Certainly my three high school English teachers didn’t seem to think so. I can’t remember any of them explaining it. They were too busy with other stuff, like getting us excited about interesting books or having us write about new things in an imaginative and readable way.
For them it seemed to have worked. One became a publisher. Another taught future English teachers at Yale. And the third went on to coach other teachers for decades. Time Magazine once decribed David Mallery as having “become the nation's most skilled conveyor of one teacher's technique to another."
I went on to be a journalist, and at one point – despite not knowing what a predicate was – I was able to write nine radio newscasts a day, including three between five pm and six thirty.
Years later, I was president of the parents’ association of the John Eaton public school in DC where the principal Pat Greer didn’t worry about predicates either. I wrote once:
The curriculum at the school was colored by two impressive biases. One was a prejudice towards writing. The kids were always writing something: diaries, plays, stories, speeches, advertisements. The school clearly understood the shortest route to good writing: do it.As I read about the corporate takeover of public education – aka Race to the Top and Common Core – promoted by the likes of Arnie Duncan and Bill Gates, I become angry not just for political or intellectual reasons. I become angry because of all the children being denied the fun and usefulness of learning about writing and reading not as a test to pass but as a wonderful part of a life to experience. Reducing life to data, business school cliches and rules is not just stupid, it’s a cruel punishment.
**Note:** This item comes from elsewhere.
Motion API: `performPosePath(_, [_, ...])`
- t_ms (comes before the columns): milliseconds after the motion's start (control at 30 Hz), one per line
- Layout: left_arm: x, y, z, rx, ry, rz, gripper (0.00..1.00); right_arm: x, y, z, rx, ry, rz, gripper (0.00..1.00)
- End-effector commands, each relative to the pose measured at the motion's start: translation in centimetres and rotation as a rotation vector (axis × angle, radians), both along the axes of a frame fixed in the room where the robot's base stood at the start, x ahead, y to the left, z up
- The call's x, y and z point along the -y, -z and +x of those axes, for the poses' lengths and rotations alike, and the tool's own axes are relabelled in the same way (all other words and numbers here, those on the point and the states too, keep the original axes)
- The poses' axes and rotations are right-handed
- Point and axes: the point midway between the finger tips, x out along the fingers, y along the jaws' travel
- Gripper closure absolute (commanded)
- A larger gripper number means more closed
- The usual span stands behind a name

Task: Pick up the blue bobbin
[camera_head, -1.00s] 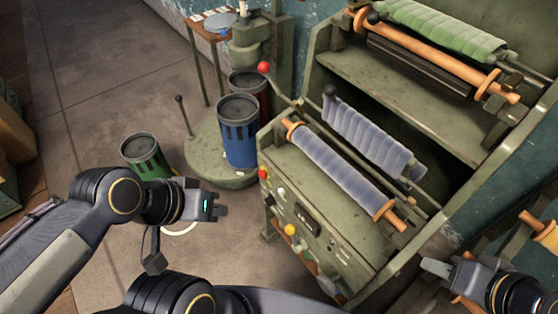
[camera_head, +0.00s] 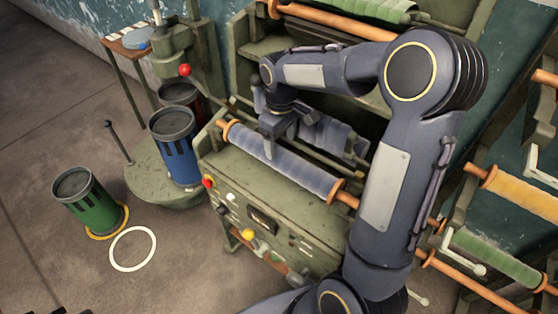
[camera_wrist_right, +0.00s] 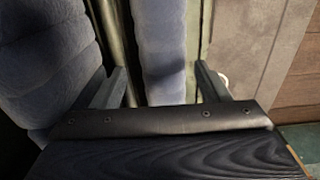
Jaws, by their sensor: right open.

The other emphasis was the arts, particularly drama and music. With excellent teachers and adequate time, the kids threw themselves into their projects as though Broadway rather than high school was the next step.
I became conscious of how serious the dramatic side of Eaton was one day as I was taking a group of 4th graders home from an event. One kid stepped carelessly into the street and a companion called her back, saying, "Be careful, you could ruin your whole life that way.' Another added, "yeah, or even your career." Once safely in the car, there commenced the sort of surreal debate that only the young can withstand. The topic (clearly involving the stage rather than the lesser trades) was: what is more important - your life or your career?
I don’t know what filled the time when Arnie Duncan and Bill Gates think I should have been learning what a predicate was, but I’m delighted they weren’t around to ruin it. Or the rest of my education.